A cada nova audição,
independente de meras questões cronológicas, eu me surpreendo positivamente
falando. Por mais que trafeguemos nas nossas vertentes sonoras prediletas,
estas sempre trazem algo novo, interessante e arrojado que nos arrebatam de forma
tal que faz com que o nosso espírito desbravador continue forte e resistente ao
longo do tempo.
Para quem acha que o rock
progressivo é algo enfadonho, chato, de músicas longas e cansativas é porque
não explorou o suficiente o estilo e o seu leque diverso de sonoridades que
flertam com vários subgêneros que faz com que o estilo seja rico, interessante,
independente de modismos efêmeros que entregam músicas pasteurizadas.
Eu estava recentemente em minhas incursões, em minhas buscas pelo submundo do rock e descobri, quase que por acaso, uma banda norte americana muito interessante e o que chamou a atenção inicialmente foi a sua capa e principalmente o título de seu álbum, “Caverns of Your Brain” que, em tradução livre significa “Cavernas do seu Cérebro”. Um título forte, diria sombrio, não é mesmo?
Mas claro a minha inquietude,
mesclada a uma imensa curiosidade, me pus a fazer uma audição com toda a
atenção que o título apresentava. As faixas tocavam em meus ouvidos, mas era o
coração que absorvia tudo com um arrebatamento jamais imaginado. Era um prog
rock vigoroso, potente, repleto de jams sessions, uma ode a um instrumental exuberante,
que trazia um hard rock, a sofisticação, claro, do progressivo, a animação do
sinfônico, tudo isso em uma panela cujo tempero era de deixar você de joelhos
maravilhados com um paladar sonoro delicioso. Qual a banda?
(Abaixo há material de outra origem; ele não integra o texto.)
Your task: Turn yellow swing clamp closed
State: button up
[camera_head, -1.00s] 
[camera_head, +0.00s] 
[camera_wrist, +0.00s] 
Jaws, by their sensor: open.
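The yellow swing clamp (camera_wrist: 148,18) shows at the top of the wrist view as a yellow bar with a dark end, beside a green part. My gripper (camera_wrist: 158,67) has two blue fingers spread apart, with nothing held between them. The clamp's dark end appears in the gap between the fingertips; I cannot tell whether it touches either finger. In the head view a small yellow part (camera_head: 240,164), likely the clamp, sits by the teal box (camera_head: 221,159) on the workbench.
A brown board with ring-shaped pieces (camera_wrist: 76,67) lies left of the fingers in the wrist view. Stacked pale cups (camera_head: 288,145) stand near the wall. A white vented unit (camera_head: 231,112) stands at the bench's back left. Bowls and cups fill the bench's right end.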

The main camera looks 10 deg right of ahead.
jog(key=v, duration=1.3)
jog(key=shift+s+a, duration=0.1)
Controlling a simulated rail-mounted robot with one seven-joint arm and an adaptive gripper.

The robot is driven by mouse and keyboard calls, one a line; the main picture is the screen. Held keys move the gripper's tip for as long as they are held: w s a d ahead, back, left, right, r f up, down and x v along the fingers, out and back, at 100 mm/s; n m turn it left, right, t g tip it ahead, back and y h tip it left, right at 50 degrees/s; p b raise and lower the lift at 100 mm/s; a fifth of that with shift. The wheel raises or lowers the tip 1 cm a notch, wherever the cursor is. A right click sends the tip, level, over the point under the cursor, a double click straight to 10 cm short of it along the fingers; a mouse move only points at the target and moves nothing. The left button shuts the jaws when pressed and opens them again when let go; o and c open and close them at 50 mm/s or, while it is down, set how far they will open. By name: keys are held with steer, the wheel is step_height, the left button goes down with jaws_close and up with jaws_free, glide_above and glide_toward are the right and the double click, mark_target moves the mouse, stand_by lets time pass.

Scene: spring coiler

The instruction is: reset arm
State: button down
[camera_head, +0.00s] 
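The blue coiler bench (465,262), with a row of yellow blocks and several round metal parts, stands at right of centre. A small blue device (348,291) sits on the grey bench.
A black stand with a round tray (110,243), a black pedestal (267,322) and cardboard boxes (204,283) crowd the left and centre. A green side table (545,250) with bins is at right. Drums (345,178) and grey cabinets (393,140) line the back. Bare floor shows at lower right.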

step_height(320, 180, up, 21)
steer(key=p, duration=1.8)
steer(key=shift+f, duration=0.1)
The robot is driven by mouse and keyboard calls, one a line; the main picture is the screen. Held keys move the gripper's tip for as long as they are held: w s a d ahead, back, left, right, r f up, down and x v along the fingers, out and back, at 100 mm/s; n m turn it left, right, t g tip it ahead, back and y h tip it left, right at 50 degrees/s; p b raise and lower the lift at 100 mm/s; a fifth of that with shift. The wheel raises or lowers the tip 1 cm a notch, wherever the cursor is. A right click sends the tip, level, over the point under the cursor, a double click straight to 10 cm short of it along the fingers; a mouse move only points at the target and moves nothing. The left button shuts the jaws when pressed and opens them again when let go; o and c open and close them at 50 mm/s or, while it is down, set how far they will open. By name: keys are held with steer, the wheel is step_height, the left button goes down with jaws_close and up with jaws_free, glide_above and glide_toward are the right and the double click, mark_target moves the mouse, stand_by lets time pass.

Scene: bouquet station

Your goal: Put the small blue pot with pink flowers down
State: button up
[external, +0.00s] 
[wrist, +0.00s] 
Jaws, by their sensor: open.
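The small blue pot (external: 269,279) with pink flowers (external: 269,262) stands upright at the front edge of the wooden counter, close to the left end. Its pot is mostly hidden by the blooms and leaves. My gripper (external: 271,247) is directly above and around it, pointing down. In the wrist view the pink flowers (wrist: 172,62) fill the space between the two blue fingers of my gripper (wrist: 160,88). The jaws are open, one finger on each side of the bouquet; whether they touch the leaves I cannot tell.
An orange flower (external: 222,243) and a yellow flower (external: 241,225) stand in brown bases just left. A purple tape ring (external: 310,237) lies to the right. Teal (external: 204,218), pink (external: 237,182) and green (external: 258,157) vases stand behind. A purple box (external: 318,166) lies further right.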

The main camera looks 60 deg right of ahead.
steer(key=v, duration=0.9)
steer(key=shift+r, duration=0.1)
LIFT!
E o mais legal de tudo é que a
banda surgiu nos Estados Unidos, um país em que o prog rock não é tão popular,
mas que, ainda assim goza de uma cena prolífica de bandas espetaculares,
principalmente às obscuras e que o Lift, sem sombra de dúvida, pode e deve ser
incluída neste seleto rol.
Mas antes de falar do seu
único álbum, lançado em 1977, gostaria, evidente, como manda a tradição deste
blog, falar um pouco dos primórdios, da história dessa seminal banda que soube,
mesmo com apenas um trabalho lançado, dignificar o prog rock com maestria.
Falemos do Lift.
O Lift foi formado em 1972 em
New Orleans e o seu núcleo inicial era o tecladista Chip Gremillion, o baxista
Cody Kelleher e o baterista Chip Grevemberg, todos músicos que já tinham certa
experiência na cena rock e que estavam buscando um lugar ao som tocando em
várias outras bandas. Depois de alguns meses recrutariam o guitarrista Chris
Young e o vocalista Courtenay Hilton-Green, de Pensacola, Flórida. Mas Young
não ficaria muito tempo e daria lugar, em definitivo, a Richard Huxen.
Courtenay teve, além do
talento, a sua entrada na banda porque já conhecia Chip Gremillion que, claro,
facilitou a sua entrada na banda. Mas não apenas conhecia, mas já haviam
trabalhado juntos em outra banda. Já Young, mesmo tendo uma rápida passagem na
banda deixou a sua marca compondo "Simplicity" e co-escrevendo a
letra de "Caverns" com Chip Gremillion e Courtney Hilton-Green.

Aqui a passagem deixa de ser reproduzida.